[Recorded robot tool calls]
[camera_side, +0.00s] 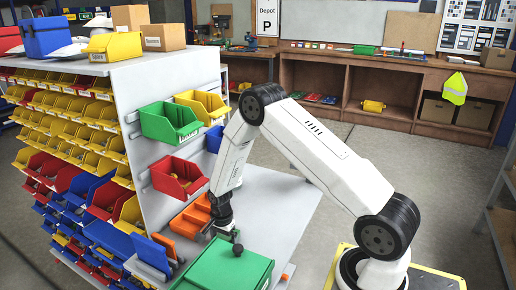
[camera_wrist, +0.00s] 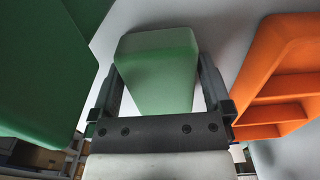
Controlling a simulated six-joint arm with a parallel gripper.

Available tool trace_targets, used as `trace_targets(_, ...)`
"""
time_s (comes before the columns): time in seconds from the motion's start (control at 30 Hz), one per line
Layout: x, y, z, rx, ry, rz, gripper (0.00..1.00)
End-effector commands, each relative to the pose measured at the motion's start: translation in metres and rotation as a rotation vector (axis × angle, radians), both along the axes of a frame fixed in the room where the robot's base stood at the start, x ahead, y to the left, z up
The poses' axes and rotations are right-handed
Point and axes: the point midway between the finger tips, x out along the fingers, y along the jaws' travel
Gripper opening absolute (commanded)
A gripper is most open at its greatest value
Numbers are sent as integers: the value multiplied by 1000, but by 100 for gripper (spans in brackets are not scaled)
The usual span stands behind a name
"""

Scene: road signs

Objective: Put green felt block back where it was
==
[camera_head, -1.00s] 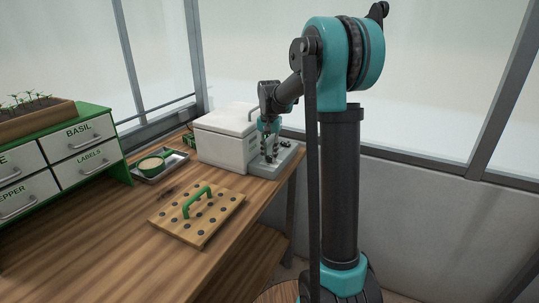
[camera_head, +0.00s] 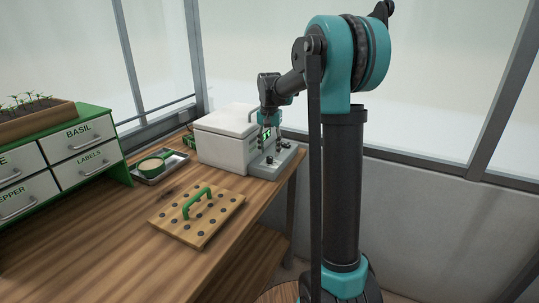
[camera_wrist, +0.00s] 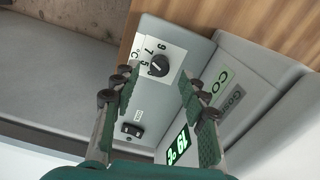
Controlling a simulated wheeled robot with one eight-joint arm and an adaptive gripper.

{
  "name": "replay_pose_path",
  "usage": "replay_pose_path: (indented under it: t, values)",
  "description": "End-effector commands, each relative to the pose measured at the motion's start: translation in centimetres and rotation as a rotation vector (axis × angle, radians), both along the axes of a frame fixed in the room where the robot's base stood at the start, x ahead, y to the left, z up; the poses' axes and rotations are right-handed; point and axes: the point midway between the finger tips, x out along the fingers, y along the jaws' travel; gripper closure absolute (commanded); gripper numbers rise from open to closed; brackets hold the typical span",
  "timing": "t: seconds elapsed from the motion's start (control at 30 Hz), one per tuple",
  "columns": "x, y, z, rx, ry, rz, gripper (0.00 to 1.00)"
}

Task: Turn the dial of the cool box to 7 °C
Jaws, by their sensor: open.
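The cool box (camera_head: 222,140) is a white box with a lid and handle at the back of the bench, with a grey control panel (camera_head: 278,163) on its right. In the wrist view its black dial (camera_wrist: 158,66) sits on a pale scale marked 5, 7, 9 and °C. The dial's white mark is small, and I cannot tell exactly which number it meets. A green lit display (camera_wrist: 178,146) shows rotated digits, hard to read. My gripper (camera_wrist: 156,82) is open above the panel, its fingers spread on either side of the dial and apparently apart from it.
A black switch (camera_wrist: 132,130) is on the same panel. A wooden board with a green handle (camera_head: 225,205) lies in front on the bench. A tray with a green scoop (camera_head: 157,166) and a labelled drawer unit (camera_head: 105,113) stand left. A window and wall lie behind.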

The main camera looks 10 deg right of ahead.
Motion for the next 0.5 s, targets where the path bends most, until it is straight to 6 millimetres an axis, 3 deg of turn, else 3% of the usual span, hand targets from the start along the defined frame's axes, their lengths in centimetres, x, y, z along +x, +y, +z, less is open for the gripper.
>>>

** Written request **
Report how many lines contain "each". Give nothing but the number.

** Result of this exercise **
2